— START SOURCE DATA —

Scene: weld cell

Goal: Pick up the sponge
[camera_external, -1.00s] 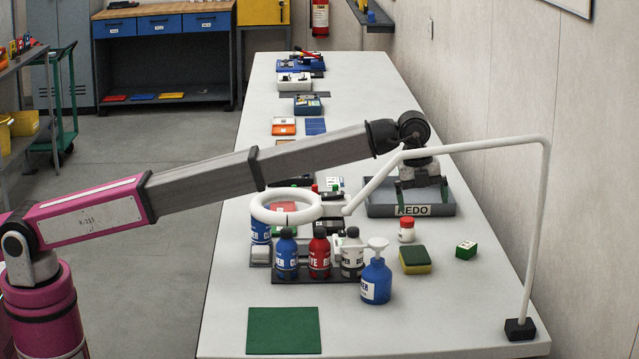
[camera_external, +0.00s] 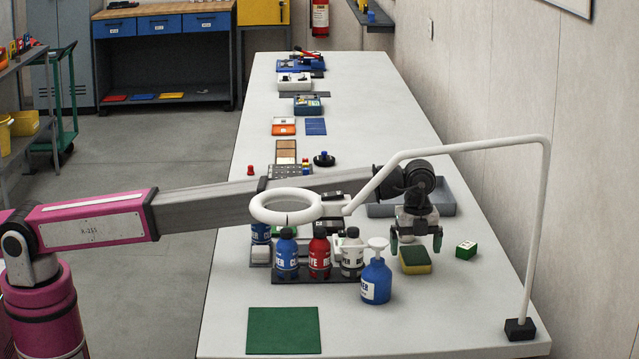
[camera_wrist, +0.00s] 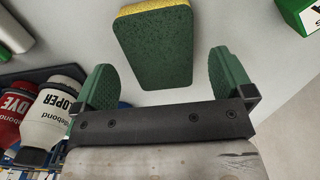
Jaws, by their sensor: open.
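The sponge (camera_external: 415,261) is a block with a dark green top and a yellow side, lying on the white bench right of the blue pump bottle. It also shows in the wrist view (camera_wrist: 155,48), ahead of the fingertips and roughly centred between them. My gripper (camera_external: 416,243) is open, with green finger pads pointing down on either side, just above and behind the sponge. In the wrist view my gripper (camera_wrist: 165,80) holds nothing, and the sponge appears narrower than the gap between the fingers.
A blue pump bottle (camera_external: 376,281) and a rack of bottles (camera_external: 319,254) stand to the left. A small green box (camera_external: 466,250) is to the right. A white lamp arm (camera_external: 540,220) arches over the bench. A grey tray (camera_external: 447,201) lies behind. The front of the bench is mostly clear.

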— END SOURCE DATA —

PROMPT
Leaving the pictures aside, transcribe the entire listing exactly.

REPLY TO THE TASK
Scene: weld cell

Goal: Pick up the sponge
[camera_external, -1.00s] 
[camera_external, +0.00s] 
[camera_wrist, +0.00s] 
Jaws, by their sensor: open.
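The sponge (camera_external: 415,261) is a block with a dark green top and a yellow side, lying on the white bench right of the blue pump bottle. It also shows in the wrist view (camera_wrist: 155,48), ahead of the fingertips and roughly centred between them. My gripper (camera_external: 416,243) is open, with green finger pads pointing down on either side, just above and behind the sponge. In the wrist view my gripper (camera_wrist: 165,80) holds nothing, and the sponge appears narrower than the gap between the fingers.
A blue pump bottle (camera_external: 376,281) and a rack of bottles (camera_external: 319,254) stand to the left. A small green box (camera_external: 466,250) is to the right. A white lamp arm (camera_external: 540,220) arches over the bench. A grey tray (camera_external: 447,201) lies behind. The front of the bench is mostly clear.

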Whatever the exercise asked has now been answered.